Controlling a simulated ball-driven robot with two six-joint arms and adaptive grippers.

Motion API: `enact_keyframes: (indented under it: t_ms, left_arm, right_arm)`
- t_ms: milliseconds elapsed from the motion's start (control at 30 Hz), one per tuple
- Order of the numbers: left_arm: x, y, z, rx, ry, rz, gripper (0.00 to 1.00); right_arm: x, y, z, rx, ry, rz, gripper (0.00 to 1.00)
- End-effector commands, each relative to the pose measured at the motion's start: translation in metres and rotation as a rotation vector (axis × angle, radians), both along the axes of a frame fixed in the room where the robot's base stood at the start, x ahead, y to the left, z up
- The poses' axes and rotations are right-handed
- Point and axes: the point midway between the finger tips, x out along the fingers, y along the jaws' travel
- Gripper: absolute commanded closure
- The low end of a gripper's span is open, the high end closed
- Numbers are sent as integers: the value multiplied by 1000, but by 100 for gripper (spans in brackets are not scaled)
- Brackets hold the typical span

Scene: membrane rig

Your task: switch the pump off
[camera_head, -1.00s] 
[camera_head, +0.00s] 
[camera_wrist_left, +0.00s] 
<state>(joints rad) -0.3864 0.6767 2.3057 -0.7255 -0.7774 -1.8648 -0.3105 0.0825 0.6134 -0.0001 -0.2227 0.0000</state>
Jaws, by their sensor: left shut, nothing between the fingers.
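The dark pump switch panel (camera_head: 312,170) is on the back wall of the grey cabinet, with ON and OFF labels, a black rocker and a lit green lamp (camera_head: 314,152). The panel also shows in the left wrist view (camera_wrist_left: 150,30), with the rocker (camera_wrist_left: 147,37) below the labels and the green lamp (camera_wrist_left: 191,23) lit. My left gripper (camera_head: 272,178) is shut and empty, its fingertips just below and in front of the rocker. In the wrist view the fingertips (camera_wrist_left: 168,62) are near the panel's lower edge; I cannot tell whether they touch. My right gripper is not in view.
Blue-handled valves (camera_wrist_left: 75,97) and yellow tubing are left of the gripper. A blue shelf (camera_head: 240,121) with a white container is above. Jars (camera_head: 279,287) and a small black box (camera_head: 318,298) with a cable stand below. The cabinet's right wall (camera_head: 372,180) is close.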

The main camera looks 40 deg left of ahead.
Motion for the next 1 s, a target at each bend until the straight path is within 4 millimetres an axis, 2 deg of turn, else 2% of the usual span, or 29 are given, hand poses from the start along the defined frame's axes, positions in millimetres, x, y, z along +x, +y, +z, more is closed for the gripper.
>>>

→ What is needed:
For each line above that contains the word "poses", copy that line.

→ Answer to this exercise:
- The poses' axes and rotations are right-handed
Motion for the next 1 s, a target at each bend until the straight path is within 4 millimetres an axis, 2 deg of turn, else 2% of the usual span, or 29 are given, hand poses from the start along the defined frame's axes, positions in millimetres, x, y, z along +x, +y, +z, more is closed for the gripper.

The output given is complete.